União entre pessoas do mesmo sexo
Guerras, atos de terrorismo, atentados, crimes hediondos, violência contra seres humanos, velhos, crianças e mulheres indefesos, torturas, seqüestros e ausência total de solidariedade transformam esse mundo em verdadeiro caos ou inferno dantesco.
Contudo, também assiste o homem, fascinado, a acontecimentos inimagináveis, até há pouco, de sorte que a informática, como as grandes descobertas e a revolução tecnológica e espiritual, desbrava uma nova era para a humanidade: o ingresso na idade de ouro espiritual e moral! A comunhão da humanidade através da comunicação.
Neste contexto fascinante e paradoxal, as questões sociais e o relacionamento das pessoas tornam a sociedade mais vulnerável, exigindo dela soluções imediatas e solicitando do legislador mais que mero expediente legislativo senão intensa arte de ourivesaria, na elaboração jurídica, porque o direito é a amostra de comportamento que traduz a consciência social de um povo e de uma era e deve andar de mãos dadas com a justiça social, em harmonia com as novas realidades que despontam, para não se apartar de vez do ser humano e fenecer solitário.
Uma das questões que vem exigindo profunda reflexão, neste novo século e alvorecer de um novo milênio, é a união de seres do mesmo sexo.

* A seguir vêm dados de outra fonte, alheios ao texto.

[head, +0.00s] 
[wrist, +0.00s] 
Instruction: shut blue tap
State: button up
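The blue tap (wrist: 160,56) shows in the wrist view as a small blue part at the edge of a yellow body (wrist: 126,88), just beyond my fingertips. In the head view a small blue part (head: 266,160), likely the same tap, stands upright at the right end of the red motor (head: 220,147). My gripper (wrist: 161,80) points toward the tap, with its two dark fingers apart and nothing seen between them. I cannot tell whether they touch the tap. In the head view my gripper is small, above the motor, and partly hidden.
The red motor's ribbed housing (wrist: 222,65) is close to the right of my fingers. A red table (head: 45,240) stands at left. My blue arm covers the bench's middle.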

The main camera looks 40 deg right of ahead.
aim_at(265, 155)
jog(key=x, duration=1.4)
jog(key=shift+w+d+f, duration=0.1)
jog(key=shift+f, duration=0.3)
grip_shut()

Noticiou a imprensa que uma enfermeira e uma psicóloga declaram que o artigo 183 do Código Civil não exige que a união se realize entre homem e mulher, nem entre os impedimentos se encontra a proibição de união entre pessoas do mesmo sexo. Seu causídico também advoga essa tese, dando como certo o consentimento do magistrado e do promotor de justiça. Diz, ainda, que, na Holanda, o casamento gay ganha foros de legalização, mercê do movimento liberal que por lá grassa. Aliás, nada disso é novidade. Tornou-se realidade, permitindo-se até a adoção de crianças.
Em Porto Alegre, em decisão prolatada, em 24 de fevereiro de 1999, a douta juíza de direito, Dra. Judith dos Santos Mottecy, na ação de declaração de existência de sociedade de fato, entre duas pessoas do mesmo sexo, em que o sobrevivente postula a totalidade da herança do falecido, sentencia, com fundamento no inciso III do artigo 2º da Lei 8971/94 que o autor viveu em união estável, em uma affectio societatis, com o parceiro, reconhecendo lhe o direito ao patrimônio do companheiro.
No primeiro caso, ao contrário do que mencionam as cultas nubentes, não há nenhuma brecha na lei brasileira e, na segunda hipótese, o dispositivo legal não se comunga com a situação fáctica, porque a sociedade e a união estável são realidades distintas, visto que nada impede a sociedade entre pessoas de mesmo sexo, enquanto que a união estável tem como fundamento à união marital entre o homem e a mulher.
Na Europa, o movimento em prol da liberação dessa união, encontrou campo fértil, na Dinamarca, Holanda, Noruega, Suécia e em alguns outros países.
Na Dinamarca, a união homossexual é equiparada ao casamento heterossexual, exceto no que diz respeito à adoção, que é proibida, devendo pelo menos um dos parceiros residir permanentemente naquele país e ter nacionalidade dinamarquesa. Essa parceria pode perfeitamente ser registrada. O Código Penal criminaliza a contratação de parceria registrada por quem já for casado ou parceiro. Nesse país, o ex Ministro da Saúde, candidato ao Parlamento Europeu, Torben Lund, casou-se, em cerimônia discreta, presidida, pelo prefeito de Copenhague, com o administrador de empresas, Claus Lautrup ( Correio Braziliense, de 21 de março de 1999 ).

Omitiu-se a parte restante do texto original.